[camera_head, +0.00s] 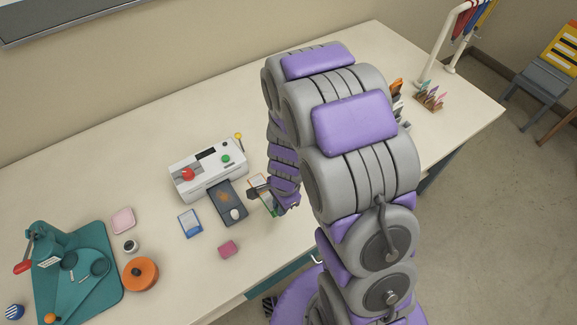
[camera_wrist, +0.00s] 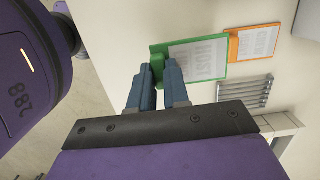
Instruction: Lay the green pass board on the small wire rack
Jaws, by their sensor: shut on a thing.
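The green pass board (camera_wrist: 208,70) has a green border around a pale printed face. In the wrist view my gripper (camera_wrist: 158,68) is shut on its green end, and the board stretches away to the right of the fingers. In the head view my gripper (camera_head: 268,194) is low over the table, right of the white machine, with part of a card-like board at it. The small wire rack (camera_wrist: 246,92), a row of silver bars, shows in the wrist view below and right of the board, apart from it. I cannot make the rack out in the head view.
An orange-framed card (camera_wrist: 252,42) lies beyond the board. The white machine (camera_head: 207,170) with red and green knobs stands left of my gripper, a dark tray (camera_head: 228,196) in front. A blue card (camera_head: 190,223) and a pink block (camera_head: 229,249) lie nearby.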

• DIRECTION
Would you return the data exactly as written, without the pictures?

• SOLUTION TO THIS PROBLEM
[camera_head, +0.00s] 
[camera_wrist, +0.00s] 
Instruction: Lay the green pass board on the small wire rack
Jaws, by their sensor: shut on a thing.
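The green pass board (camera_wrist: 208,70) has a green border around a pale printed face. In the wrist view my gripper (camera_wrist: 158,68) is shut on its green end, and the board stretches away to the right of the fingers. In the head view my gripper (camera_head: 268,194) is low over the table, right of the white machine, with part of a card-like board at it. The small wire rack (camera_wrist: 246,92), a row of silver bars, shows in the wrist view below and right of the board, apart from it. I cannot make the rack out in the head view.
An orange-framed card (camera_wrist: 252,42) lies beyond the board. The white machine (camera_head: 207,170) with red and green knobs stands left of my gripper, a dark tray (camera_head: 228,196) in front. A blue card (camera_head: 190,223) and a pink block (camera_head: 229,249) lie nearby.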

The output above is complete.